KPI Examples for Marketing Agencies in 2025: What to Track in Business + Project Management

Jens Bjerregaard

Marketing consultant

12

Min. read

KPIs For Agencies In 2025

Running a marketing agency in 2025 is not for the faint of heart. You are juggling multiple clients, campaigns that never stop, tighter budgets, remote and hybrid teams, and competition that feels like it is popping up on every corner. Clients expect more for less, and they want proof that you are delivering real results. Gone are the days when you could send a pretty PDF with impressions, clicks, and vanity stats and call it a day. Today, clients want to know if their investment is actually helping them grow.

That is why KPIs matter more than ever. Key Performance Indicators are the numbers that cut through the noise. They stop you from drowning in random data and help you see the story of your business clearly. They show you if things are working or if something needs fixing. They keep your team accountable, your projects on track, and your clients reassured that they picked the right partner.

But here is the problem. Most agencies either do not track the right KPIs or they track so many that nobody knows which ones actually matter. Others confuse KPIs with metrics and end up filling dashboards with numbers that look good in meetings but do nothing to drive real decisions.

What KPIs Actually Mean

Let’s start simple. KPI stands for Key Performance Indicator. At the end of the day, it is just a number. But it is not just any number. It is a number that shows how close you are to hitting a goal that matters.

Think of it like this. If your agency is a car and your goal is to drive across the country, a KPI is like your fuel gauge or your speedometer. It tells you if you are running low, if you are going too slow, or if you are cruising on track. Without it, you are basically guessing.

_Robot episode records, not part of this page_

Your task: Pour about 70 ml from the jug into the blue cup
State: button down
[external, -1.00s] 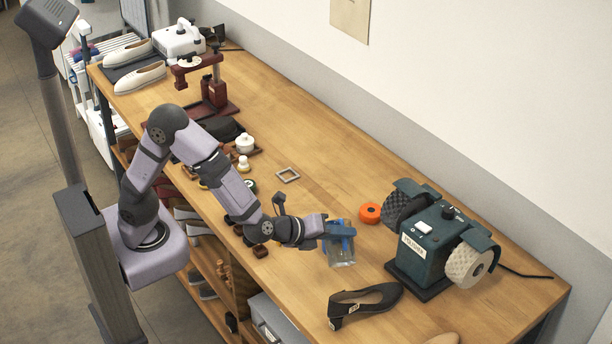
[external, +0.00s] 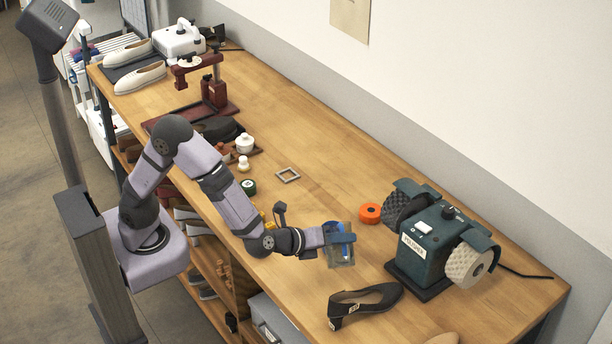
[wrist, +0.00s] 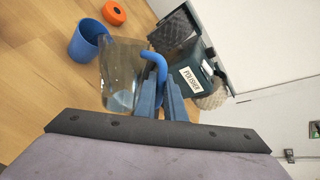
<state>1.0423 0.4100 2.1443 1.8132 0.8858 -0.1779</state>
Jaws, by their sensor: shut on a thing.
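The clear jug (wrist: 120,75) with a blue handle (wrist: 155,62) is held by my gripper (wrist: 161,98), which is shut on the handle. Some clear liquid shows low in the jug in the wrist view. The jug also shows in the external view (external: 340,257), above the bench and leaning a little. The blue cup (wrist: 86,43) stands on the bench to the left of the jug in the wrist view, with the jug's upper part close beside it. In the external view I cannot clearly tell the cup from the jug's blue parts. No stream of liquid is visible.
A green polisher (external: 424,249) with two wheels stands right of the jug. An orange ring-shaped roll (external: 370,213) lies behind the jug. A black shoe (external: 364,302) lies in front.

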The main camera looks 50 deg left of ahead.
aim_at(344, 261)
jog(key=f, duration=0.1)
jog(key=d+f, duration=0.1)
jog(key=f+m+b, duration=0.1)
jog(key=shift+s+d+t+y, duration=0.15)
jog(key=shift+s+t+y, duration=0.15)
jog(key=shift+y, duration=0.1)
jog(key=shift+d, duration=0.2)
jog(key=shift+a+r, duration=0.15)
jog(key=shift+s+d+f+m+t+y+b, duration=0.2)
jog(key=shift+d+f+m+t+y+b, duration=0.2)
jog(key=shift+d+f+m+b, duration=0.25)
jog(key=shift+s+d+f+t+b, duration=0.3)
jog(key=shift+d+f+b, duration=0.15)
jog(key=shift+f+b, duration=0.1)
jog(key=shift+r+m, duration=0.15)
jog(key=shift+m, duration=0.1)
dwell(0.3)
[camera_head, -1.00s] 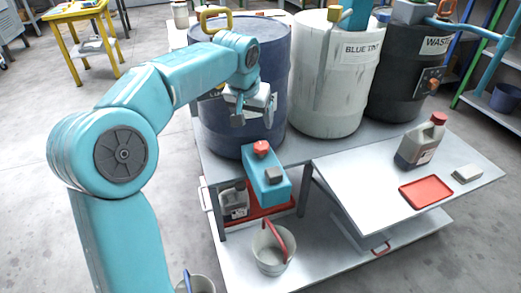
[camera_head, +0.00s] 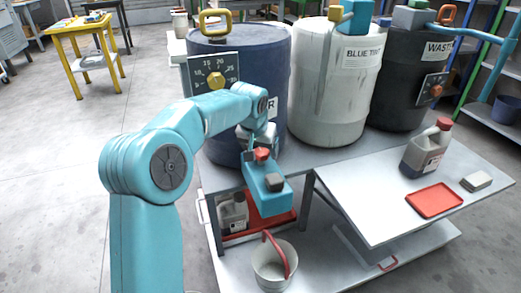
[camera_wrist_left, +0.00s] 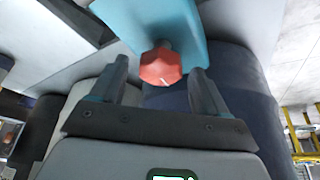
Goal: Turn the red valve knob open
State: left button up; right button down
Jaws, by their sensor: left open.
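The red valve knob (camera_head: 262,154) sits on top of a teal valve body (camera_head: 268,187) in front of the blue drum (camera_head: 225,160). My left gripper (camera_head: 257,138) is right behind the knob in the head view, its fingers mostly hidden by the wrist. In the left wrist view, my left gripper (camera_wrist_left: 160,72) is open with a finger on each side of the red knob (camera_wrist_left: 160,67). Gaps show between the knob and both fingers. The teal body (camera_wrist_left: 150,20) lies beyond it. My right gripper is out of view.
A white drum (camera_head: 327,110) and a black drum (camera_head: 400,95) stand to the right. A jug (camera_head: 425,152) and a red tray (camera_head: 434,201) are on the side table (camera_head: 370,205). A bucket with a red handle (camera_head: 272,275) stands below the valve.

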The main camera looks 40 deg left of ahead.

Here are a few things that make a KPI useful:

  • It has to be measurable. You cannot have a KPI like “we want happier clients” unless you can measure it with something like a satisfaction score or retention rate.

  • It has to connect to a goal. If your goal is growth, then your KPI might be new qualified leads per month. If your goal is profitability, your KPI might be profit margin per project.

  • It should have a time frame. Numbers do not mean much unless you can compare them against a period. Growing revenue in 3 months looks very different from growing in 3 years.

  • It should be clear. Everyone in your team should know exactly what the number means and why it matters.

  • It should be actionable. If the number drops or spikes, you should be able to do something about it.

The biggest trap agencies fall into is confusing KPIs with random metrics. Metrics can be anything from social media followers to email open rates. Those can be useful, but if they do not connect to a business or project goal, they are not KPIs.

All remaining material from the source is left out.